Я стал приближаться к тому возрасту, когда надо было выбирать что-то конкретное. И совершенно случайно попал в драматический кружок. Просто пришел кто-то со двора, девочка какая-то, и рассказала, что по соседству, при Доме пионеров нашего района есть такой кружок. «За компанию» я оказался там и буквально за год страшно увлекся этим делом. В драмкружке всегда царила атмосфера праздника и веселья. Моя жизнь наполнилась новым содержанием.

«Странный, но оригинальный экспонат»

Не хочу показаться «не от мира сего», но в пятнадцать-шестнадцать лет, когда шла передача о театре, когда по телевидению шел показ спектаклей гастролировавшего у нас английского театра, например, трансляция целиком «Гамлета», улицы для меня уже не существовало, я до полуночи просиживал у совсем малюсенького экрана. Примерно в те же годы я ощутил себя – помню это четко – музыкально необразованным, некультурным что ли. Моя семья была весьма далека от музыкального профессионализма. Но музыку любили все. Отец брал в руки балалайку и домру, и у него неплохо звучали итальянские песни. Мать очень любила петь. По слуху. За столом. Я потянулся к классике. Хотя меломаном-фанатиком, не пропускающим ни одного знаменитого концерта в консерватории или Зале Чайковского, я никогда не был, но счастлив, что какой-то период жизни посвятил музыкальному самовоспитанию, пока окончательно не втянуло меня в омут моей профессии.

Театр и живопись всегда тесно переплетались в моем сознании, подростком я долго не мог выбрать, кем быть. Еще года в четыре я заявил, что буду художником, очень любил рисовать. Я представлял, что художник, скульптор должен много работать, чтобы достичь результата, профессия же актера мне казалась более заманчивой и легкой. К тому же, магический смысл запомнившейся фразы «Театр – это Чудо», видимо, возбудил в душе тайное и непоколебимое желание – вкусить это «чудо». В итоге, театр перевесил.

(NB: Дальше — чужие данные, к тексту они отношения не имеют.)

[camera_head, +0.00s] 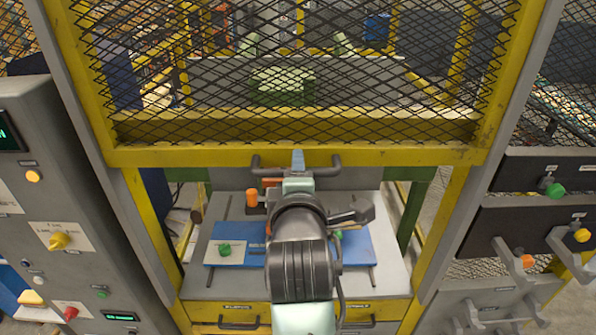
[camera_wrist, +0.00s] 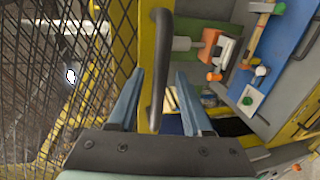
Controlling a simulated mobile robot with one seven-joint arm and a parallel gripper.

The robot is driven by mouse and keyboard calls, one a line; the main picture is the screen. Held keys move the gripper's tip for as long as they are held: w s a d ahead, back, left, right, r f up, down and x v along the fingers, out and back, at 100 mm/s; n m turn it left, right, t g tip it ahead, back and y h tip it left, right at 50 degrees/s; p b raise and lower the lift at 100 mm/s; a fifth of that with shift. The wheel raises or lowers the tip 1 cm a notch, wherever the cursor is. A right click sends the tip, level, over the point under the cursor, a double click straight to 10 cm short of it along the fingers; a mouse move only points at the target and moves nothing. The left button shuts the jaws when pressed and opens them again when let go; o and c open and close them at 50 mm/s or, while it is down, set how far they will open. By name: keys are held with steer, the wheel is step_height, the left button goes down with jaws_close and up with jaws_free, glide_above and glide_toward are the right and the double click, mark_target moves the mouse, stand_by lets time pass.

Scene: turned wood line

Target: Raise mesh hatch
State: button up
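The mesh hatch has a yellow frame with black wire mesh; its bottom rail (camera_head: 400,155) runs across the head view, with open space beneath it. A dark bar handle (camera_head: 257,168) is fixed along this rail, its middle hidden behind my gripper (camera_head: 298,160). In the wrist view the handle (camera_wrist: 160,60) runs between the two blue-grey fingers of my gripper (camera_wrist: 160,74). The fingers are apart, one on each side of the bar, with visible gaps. My gripper is open and holds nothing.
Below the hatch, a grey worktop (camera_head: 205,278) carries a blue plate (camera_head: 358,247) and an orange-topped fixture (camera_head: 252,198). A grey control panel (camera_head: 55,200) stands at left. Dark units with levers and knobs (camera_head: 556,190) stand at right. Yellow posts (camera_head: 150,230) flank the opening.

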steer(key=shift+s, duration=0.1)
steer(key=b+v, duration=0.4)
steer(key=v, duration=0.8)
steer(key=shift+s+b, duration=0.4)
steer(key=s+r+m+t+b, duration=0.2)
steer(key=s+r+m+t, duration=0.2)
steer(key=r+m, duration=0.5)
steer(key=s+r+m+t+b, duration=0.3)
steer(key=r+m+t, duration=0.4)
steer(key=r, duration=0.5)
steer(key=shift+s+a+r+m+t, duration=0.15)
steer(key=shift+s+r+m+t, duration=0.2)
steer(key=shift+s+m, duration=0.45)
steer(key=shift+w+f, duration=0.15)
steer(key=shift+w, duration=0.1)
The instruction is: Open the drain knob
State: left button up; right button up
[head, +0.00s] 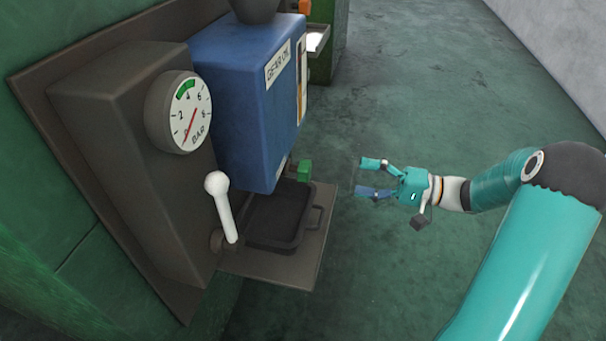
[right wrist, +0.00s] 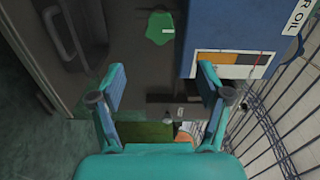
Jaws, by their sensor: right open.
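The green drain knob (head: 304,170) sits low by the underside of the blue gear oil tank (head: 240,110), just above the back of the dark tray. In the right wrist view the green knob (right wrist: 160,28) shows near the top centre, beyond the fingers. My right gripper (head: 366,177) is open and empty, to the right of the knob and apart from it, its fingers pointing left toward the machine. In the right wrist view the gripper (right wrist: 161,76) shows its two fingers spread wide. My left gripper is not in view.
A dark tray (head: 314,216) with a handle stands on a ledge under the tank. A white-knobbed lever (head: 224,208) and a pressure gauge (head: 187,112) are on the grey housing at left. The green floor (head: 400,100) around my right arm is clear.

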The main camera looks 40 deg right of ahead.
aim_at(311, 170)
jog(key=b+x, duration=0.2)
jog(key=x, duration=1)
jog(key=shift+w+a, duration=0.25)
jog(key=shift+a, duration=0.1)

Драмкружком руководила очень мудрый педагог, актриса московского ТЮЗа Варвара Ивановна Стручкова. Она не раз убеждала меня в том, что нужно получить какое-то образование. В конце концов я поступил в вечернюю школу. Еще учась в школе рабочей молодежи, я подал документы «безнадежно», (понимая, что не примут без окончания 10 классов), в Школу-студию МХАТ. Приемную комиссию в тот год возглавлял ректор Вениамин Захарович Радомысленский. За столом среди экзаменаторов сидела Вера Юлиановна Кацнельсон и другие актрисы театра. Одно из напутствий для поступающих, озвученное в коридоре, заключалось в том, чтобы при чтении обязательно общаться с приемной комиссией, смотреть членам комиссии прямо в лицо. Войдя в комнату, я сразу начал с монолога «Скупого рыцаря» А. С. Пушкина и тут же бросился общаться: «Как молодой повеса ждет свиданья» – выразительный взгляд в сторону Веры Юлиановны – «С какой-нибудь развратницей лукавой», – разворот к другой актрисе из комиссии – «Иль дурой им обманутой, так я весь день минуты ждал, когда сойду в подвал мой тайный, к верным сундукам…». В конце монолога вытащил из кармана связку больших ключей, заготовленных заранее, якобы от сундуков с золотом. Ходят легенды, что на анкете Радомысленский начертал: «Странный, но оригинальный экспонат. Обратите внимание!»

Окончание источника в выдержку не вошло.